Problem → Repeat word for word the lines from the top of the records through the line containing "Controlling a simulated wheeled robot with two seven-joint", and skip the pictures.

Entries →
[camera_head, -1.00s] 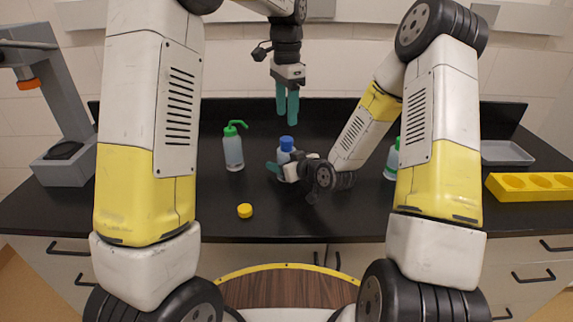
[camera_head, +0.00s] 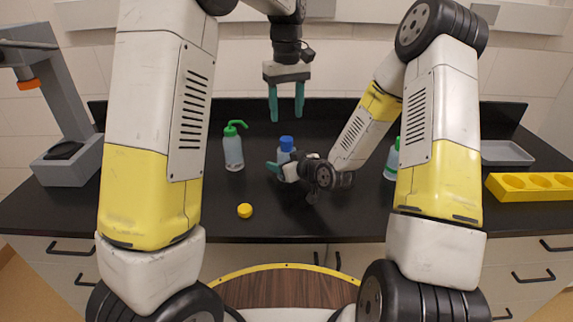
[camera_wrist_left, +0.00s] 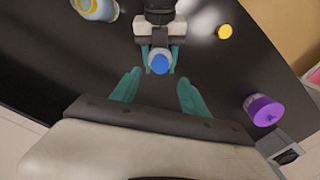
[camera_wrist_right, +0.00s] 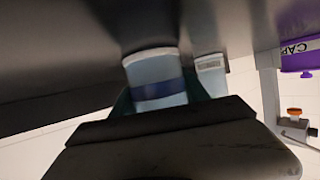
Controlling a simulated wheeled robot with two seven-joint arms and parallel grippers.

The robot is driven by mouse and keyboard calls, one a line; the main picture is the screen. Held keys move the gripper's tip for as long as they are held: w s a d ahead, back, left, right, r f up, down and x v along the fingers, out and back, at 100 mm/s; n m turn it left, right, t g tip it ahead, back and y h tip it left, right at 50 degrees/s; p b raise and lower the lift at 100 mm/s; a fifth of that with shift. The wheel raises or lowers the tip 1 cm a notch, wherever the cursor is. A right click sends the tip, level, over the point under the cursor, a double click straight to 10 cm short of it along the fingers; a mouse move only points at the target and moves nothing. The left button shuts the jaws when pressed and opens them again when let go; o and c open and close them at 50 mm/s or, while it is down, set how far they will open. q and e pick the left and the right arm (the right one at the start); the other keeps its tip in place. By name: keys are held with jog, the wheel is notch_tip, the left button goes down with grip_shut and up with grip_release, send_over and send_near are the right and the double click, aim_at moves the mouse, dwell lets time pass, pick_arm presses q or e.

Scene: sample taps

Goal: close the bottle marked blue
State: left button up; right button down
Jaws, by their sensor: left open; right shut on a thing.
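The bottle with the blue cap (camera_head: 286,143) stands upright on the black bench. In the right wrist view the pale bottle (camera_wrist_right: 152,68) shows a dark blue band. My right gripper (camera_head: 283,168) is low at the bench and shut around this bottle's body. My left gripper (camera_head: 286,108) is open and empty, pointing down, higher than the bottle and apart from it. In the left wrist view the blue cap (camera_wrist_left: 160,64) lies just beyond the open fingers, on top of the bottle. I cannot tell how tightly the cap sits.
A wash bottle with a green top (camera_head: 233,150) stands to the left. A loose yellow cap (camera_head: 245,210) lies in front. A green-capped bottle (camera_head: 391,160), a yellow rack (camera_head: 530,187) and a grey tray (camera_head: 507,153) are on the right. A purple container (camera_wrist_left: 263,109) shows in the left wrist view.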

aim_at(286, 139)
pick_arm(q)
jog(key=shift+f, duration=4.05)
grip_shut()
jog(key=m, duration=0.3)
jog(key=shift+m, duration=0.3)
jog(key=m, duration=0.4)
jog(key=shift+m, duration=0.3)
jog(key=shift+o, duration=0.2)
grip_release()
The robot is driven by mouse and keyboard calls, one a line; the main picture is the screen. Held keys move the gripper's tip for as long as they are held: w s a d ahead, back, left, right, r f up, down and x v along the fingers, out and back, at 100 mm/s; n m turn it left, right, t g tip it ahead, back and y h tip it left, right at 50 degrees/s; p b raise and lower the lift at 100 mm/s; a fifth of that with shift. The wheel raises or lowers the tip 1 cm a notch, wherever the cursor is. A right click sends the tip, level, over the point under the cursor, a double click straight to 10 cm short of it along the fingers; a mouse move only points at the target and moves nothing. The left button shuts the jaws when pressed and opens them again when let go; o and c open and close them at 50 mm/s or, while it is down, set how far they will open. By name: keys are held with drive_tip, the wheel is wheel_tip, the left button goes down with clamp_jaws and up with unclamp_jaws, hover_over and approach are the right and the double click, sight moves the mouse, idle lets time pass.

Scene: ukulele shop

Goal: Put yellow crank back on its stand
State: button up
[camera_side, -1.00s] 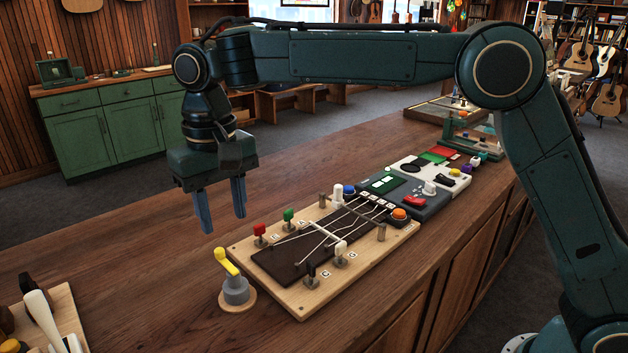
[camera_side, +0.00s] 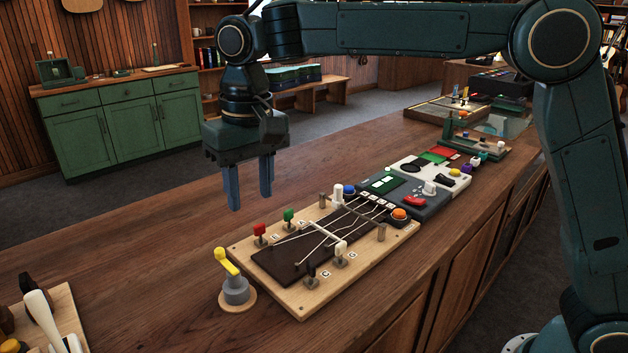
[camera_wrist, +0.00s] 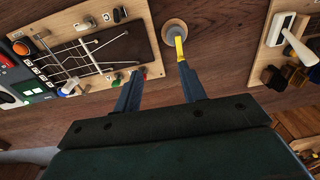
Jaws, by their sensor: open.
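The yellow crank (camera_side: 226,261) sits on its grey stand (camera_side: 236,290), which has a round wooden base, at the near left of the counter. In the wrist view the crank (camera_wrist: 179,45) shows at the top, beyond my fingertips, with the stand's round base (camera_wrist: 174,31) behind it. My gripper (camera_side: 251,203) is open and empty. It hangs with its fingers pointing down, above and behind the wooden board. In the wrist view its two fingers (camera_wrist: 157,75) are spread apart, and neither touches the crank.
The wooden string board (camera_side: 300,300) with colored pegs lies right of the stand. Panels with buttons (camera_side: 433,206) continue along the counter. Another board with a white lever (camera_side: 42,312) is at the near left. The wood behind the stand (camera_side: 150,250) is clear.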

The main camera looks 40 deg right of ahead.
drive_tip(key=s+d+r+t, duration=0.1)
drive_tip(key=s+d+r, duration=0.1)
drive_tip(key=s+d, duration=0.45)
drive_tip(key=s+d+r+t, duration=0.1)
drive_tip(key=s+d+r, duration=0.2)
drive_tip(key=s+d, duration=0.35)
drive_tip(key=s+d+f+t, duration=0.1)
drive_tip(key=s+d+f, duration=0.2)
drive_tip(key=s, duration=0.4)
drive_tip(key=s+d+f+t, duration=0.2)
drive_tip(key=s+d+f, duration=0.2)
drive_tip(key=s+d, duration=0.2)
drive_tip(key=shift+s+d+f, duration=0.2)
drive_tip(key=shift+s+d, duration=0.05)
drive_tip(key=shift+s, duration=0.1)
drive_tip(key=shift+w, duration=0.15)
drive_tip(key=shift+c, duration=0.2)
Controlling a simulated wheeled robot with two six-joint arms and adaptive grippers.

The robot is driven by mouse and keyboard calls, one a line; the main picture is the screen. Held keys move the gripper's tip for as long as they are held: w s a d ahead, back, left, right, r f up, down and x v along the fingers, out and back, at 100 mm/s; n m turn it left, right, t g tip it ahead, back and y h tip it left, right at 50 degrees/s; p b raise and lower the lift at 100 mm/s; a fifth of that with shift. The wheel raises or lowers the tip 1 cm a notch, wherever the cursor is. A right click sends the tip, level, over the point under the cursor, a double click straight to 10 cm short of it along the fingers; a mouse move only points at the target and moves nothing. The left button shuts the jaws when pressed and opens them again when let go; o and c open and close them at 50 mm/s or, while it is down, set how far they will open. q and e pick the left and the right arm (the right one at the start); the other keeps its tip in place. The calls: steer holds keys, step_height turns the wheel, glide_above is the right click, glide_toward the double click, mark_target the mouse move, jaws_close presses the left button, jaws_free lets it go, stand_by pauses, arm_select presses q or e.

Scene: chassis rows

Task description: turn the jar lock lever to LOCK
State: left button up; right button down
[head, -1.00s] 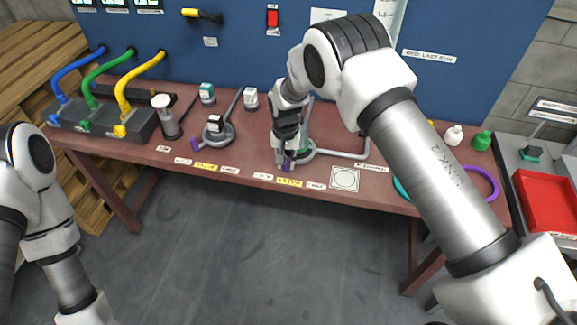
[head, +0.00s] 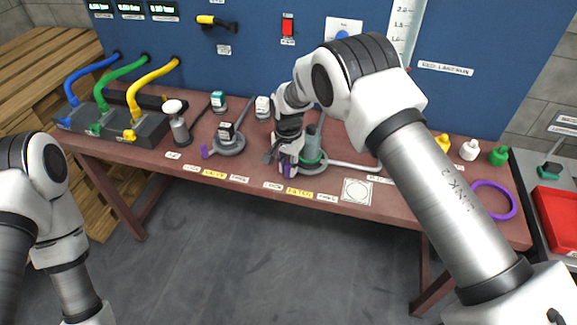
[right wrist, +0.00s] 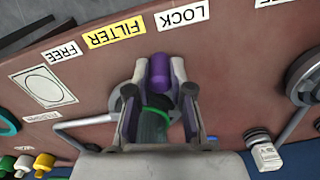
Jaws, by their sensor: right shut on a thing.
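The purple lever handle (head: 286,171) is at the front of the right-hand jar stand (head: 318,168). My right gripper (head: 287,166) is shut on it, and in the right wrist view the handle (right wrist: 160,70) sits between my two fingers (right wrist: 160,85). The handle points between the yellow FILTER label (right wrist: 115,30) and the white LOCK label (right wrist: 182,14), towards LOCK's near end. The FREE label (right wrist: 62,53) lies on FILTER's other side. A greenish clear jar (head: 312,140) stands behind the handle, partly hidden by my gripper. My left gripper is out of view.
A similar stand (head: 228,144) with its own purple lever (head: 205,151) is to the left. A grey pump block (head: 118,128) with coloured hoses is further left.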

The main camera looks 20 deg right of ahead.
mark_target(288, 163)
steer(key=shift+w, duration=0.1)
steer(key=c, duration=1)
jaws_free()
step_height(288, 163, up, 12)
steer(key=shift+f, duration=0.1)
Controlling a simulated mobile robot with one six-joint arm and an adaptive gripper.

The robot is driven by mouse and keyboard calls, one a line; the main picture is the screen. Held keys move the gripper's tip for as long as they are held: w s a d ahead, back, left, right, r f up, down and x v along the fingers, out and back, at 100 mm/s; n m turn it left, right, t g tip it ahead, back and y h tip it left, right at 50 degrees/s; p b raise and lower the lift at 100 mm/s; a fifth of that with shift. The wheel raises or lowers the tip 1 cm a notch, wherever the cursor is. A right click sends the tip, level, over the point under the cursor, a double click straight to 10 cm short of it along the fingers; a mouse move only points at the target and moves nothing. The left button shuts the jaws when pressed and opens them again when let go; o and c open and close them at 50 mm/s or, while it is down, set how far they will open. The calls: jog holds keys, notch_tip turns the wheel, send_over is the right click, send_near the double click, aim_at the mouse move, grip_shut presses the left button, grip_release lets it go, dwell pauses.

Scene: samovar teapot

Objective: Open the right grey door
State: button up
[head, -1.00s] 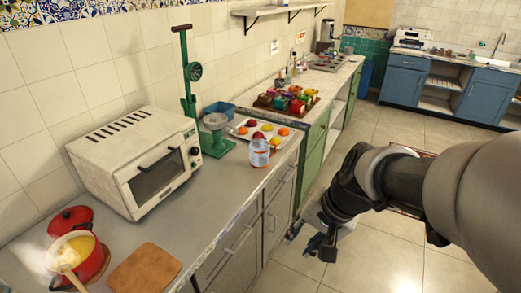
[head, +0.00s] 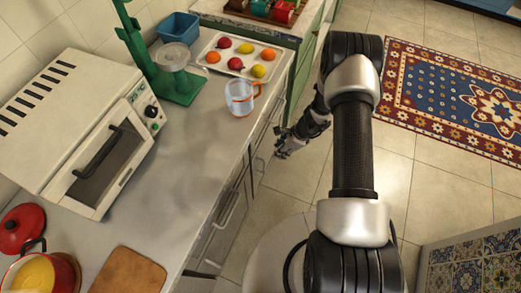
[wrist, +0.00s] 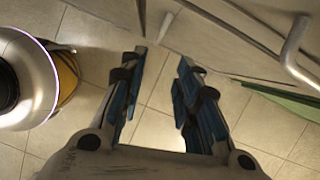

Response below →
[camera_head, -1.00s] 
[camera_head, +0.00s] 
[camera_wrist_left, +0.00s] 
[camera_wrist_right, +0.00s] 
Controlling a simulated wheeled robot with two seven-joint arms and parallel grippers.

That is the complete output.